§ **To do**
Work out the number of lines containing "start". Give that number alone.

§ **Given data**
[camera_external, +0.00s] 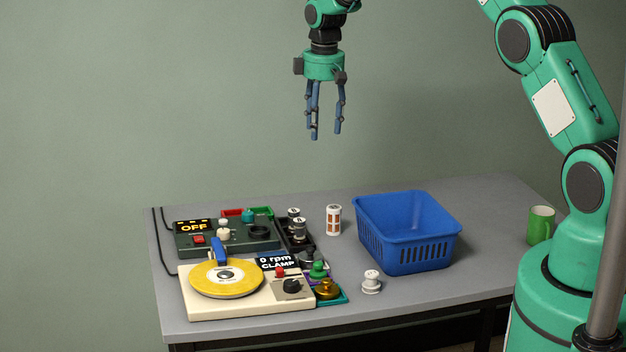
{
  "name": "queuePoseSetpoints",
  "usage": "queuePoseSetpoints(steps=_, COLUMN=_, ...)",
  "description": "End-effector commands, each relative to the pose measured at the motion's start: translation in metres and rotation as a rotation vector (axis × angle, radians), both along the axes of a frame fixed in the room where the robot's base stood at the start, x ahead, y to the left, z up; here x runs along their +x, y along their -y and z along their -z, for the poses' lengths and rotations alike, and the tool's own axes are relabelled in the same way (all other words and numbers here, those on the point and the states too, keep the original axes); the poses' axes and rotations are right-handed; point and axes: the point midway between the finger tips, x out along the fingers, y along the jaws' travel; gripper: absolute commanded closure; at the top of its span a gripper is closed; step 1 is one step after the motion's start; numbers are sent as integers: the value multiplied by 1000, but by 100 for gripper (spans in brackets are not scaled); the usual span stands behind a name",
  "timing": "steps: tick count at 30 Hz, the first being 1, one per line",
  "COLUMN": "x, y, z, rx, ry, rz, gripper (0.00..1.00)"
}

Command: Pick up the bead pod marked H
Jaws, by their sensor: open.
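My gripper (326,137) hangs open and empty in the air, high above the back of the table, with its fingers pointing down. Two small dark pods with pale, marked tops, a rear one (294,213) and a front one (299,229), stand in a black tray (312,246) below it. Their marks are too small to read, so I cannot tell which pod is H. A white cylinder with orange windows (334,220) stands upright on the table just right of the tray. A white knobbed piece (371,282) stands near the front.
A blue basket (408,250) stands right of centre, with a green mug (540,225) farther right. A dark "OFF" device (225,245) and a cream "0 rpm CLAMP" machine (245,306) with a yellow disc fill the left. Coloured knobbed pieces (319,270) sit beside them. The front right tabletop is clear.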

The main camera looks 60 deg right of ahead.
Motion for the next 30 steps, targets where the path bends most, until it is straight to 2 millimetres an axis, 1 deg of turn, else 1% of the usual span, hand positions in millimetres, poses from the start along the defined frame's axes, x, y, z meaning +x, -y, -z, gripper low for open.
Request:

§ **Expected answer**
2